#### [Given problem]
Set down the data below without change, skipping the pictures it holds.

#### [Information shown]

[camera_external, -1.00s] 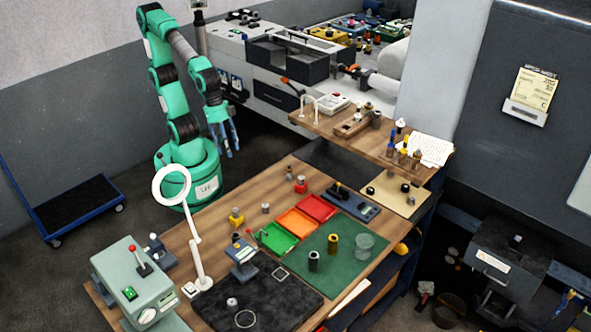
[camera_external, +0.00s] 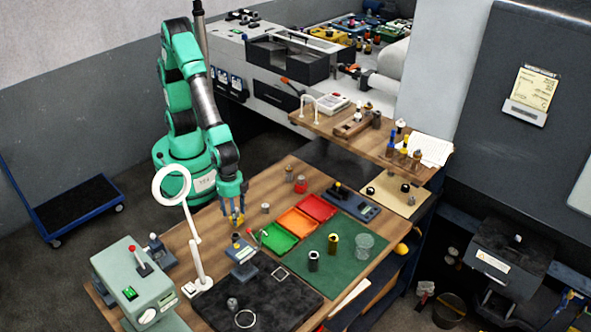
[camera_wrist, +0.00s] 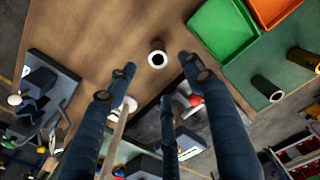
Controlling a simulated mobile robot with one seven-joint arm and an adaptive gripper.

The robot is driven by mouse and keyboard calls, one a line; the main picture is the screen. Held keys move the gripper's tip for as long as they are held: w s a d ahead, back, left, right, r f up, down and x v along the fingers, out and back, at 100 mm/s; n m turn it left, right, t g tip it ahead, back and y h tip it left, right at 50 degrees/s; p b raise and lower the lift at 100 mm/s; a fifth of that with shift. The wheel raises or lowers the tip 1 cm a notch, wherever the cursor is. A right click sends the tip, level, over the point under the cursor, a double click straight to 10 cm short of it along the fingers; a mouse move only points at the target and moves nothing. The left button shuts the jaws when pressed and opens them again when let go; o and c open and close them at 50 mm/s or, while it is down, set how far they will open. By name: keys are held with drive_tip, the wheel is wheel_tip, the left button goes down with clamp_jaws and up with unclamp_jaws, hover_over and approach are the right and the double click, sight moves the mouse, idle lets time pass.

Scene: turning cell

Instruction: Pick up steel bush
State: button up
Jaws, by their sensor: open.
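In the wrist view, a hollow dark-bodied bush (camera_wrist: 157,55) with a bright ring end stands upright on bare wood, beyond and between my spread fingertips, apart from them. My gripper (camera_wrist: 155,75) is open and empty. In the external view my gripper (camera_external: 233,205) points down over the bench's rear left, close to a yellow object it partly covers. A dark grey bush (camera_external: 314,261) and a brass-coloured bush (camera_external: 333,244) stand on the green mat. A small grey metal cylinder (camera_external: 265,208) stands on the wood. I cannot tell which external-view piece matches the one between my fingertips.
Green (camera_external: 278,238), orange (camera_external: 296,222) and red (camera_external: 318,207) trays lie right of my gripper. A white magnifier lamp (camera_external: 197,262) and a blue-grey device (camera_external: 242,256) stand in front. A red-topped piece (camera_external: 300,185) is behind. Bare wood lies between them.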

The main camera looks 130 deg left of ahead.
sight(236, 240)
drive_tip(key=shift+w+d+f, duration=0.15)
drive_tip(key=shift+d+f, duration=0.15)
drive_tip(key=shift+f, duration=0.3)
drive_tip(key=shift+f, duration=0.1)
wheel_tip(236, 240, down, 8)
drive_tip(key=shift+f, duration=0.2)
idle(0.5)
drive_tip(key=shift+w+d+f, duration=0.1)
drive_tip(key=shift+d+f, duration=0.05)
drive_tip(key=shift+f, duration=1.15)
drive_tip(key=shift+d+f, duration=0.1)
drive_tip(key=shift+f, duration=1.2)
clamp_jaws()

#### [Solution]
[camera_external, -1.00s] 
[camera_external, +0.00s] 
[camera_wrist, +0.00s] 
Controlling a simulated mobile robot with one seven-joint arm and an adaptive gripper.

The robot is driven by mouse and keyboard calls, one a line; the main picture is the screen. Held keys move the gripper's tip for as long as they are held: w s a d ahead, back, left, right, r f up, down and x v along the fingers, out and back, at 100 mm/s; n m turn it left, right, t g tip it ahead, back and y h tip it left, right at 50 degrees/s; p b raise and lower the lift at 100 mm/s; a fifth of that with shift. The wheel raises or lowers the tip 1 cm a notch, wherever the cursor is. A right click sends the tip, level, over the point under the cursor, a double click straight to 10 cm short of it along the fingers; a mouse move only points at the target and moves nothing. The left button shuts the jaws when pressed and opens them again when let go; o and c open and close them at 50 mm/s or, while it is down, set how far they will open. By name: keys are held with drive_tip, the wheel is wheel_tip, the left button goes down with clamp_jaws and up with unclamp_jaws, hover_over and approach are the right and the double click, sight moves the mouse, idle lets time pass.

Scene: turning cell

Instruction: Pick up steel bush
State: button up
Jaws, by their sensor: open.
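In the wrist view, a hollow dark-bodied bush (camera_wrist: 157,55) with a bright ring end stands upright on bare wood, beyond and between my spread fingertips, apart from them. My gripper (camera_wrist: 155,75) is open and empty. In the external view my gripper (camera_external: 233,205) points down over the bench's rear left, close to a yellow object it partly covers. A dark grey bush (camera_external: 314,261) and a brass-coloured bush (camera_external: 333,244) stand on the green mat. A small grey metal cylinder (camera_external: 265,208) stands on the wood. I cannot tell which external-view piece matches the one between my fingertips.
Green (camera_external: 278,238), orange (camera_external: 296,222) and red (camera_external: 318,207) trays lie right of my gripper. A white magnifier lamp (camera_external: 197,262) and a blue-grey device (camera_external: 242,256) stand in front. A red-topped piece (camera_external: 300,185) is behind. Bare wood lies between them.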

The main camera looks 130 deg left of ahead.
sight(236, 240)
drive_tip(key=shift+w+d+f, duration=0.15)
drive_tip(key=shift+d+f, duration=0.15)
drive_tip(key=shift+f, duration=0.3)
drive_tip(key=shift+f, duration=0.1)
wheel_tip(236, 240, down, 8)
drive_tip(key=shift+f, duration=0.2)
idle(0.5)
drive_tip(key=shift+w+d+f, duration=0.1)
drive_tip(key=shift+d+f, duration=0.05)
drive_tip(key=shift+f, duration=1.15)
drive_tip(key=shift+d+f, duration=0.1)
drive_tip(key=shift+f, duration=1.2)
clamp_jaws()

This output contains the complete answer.